■ COLLECTED DATA ■
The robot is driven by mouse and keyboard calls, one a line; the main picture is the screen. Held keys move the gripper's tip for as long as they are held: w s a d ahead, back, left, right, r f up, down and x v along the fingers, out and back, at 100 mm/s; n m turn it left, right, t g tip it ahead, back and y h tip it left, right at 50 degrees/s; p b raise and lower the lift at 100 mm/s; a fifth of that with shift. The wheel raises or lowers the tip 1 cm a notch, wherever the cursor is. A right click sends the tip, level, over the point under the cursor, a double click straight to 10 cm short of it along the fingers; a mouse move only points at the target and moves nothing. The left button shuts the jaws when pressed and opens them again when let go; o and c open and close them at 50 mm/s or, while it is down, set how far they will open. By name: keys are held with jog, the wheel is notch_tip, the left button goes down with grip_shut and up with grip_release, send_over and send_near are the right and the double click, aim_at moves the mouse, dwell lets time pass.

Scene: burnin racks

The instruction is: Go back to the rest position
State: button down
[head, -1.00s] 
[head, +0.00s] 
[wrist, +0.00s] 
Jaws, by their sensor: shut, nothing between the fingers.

■ YOUR TASK ■
Starting at the line that contains "[head, +0.00s]", print every line through the end of the listing, word for word. Leave out all the rest.

■ RESULT ■
[head, +0.00s] 
[wrist, +0.00s] 
Jaws, by their sensor: shut, nothing between the fingers.

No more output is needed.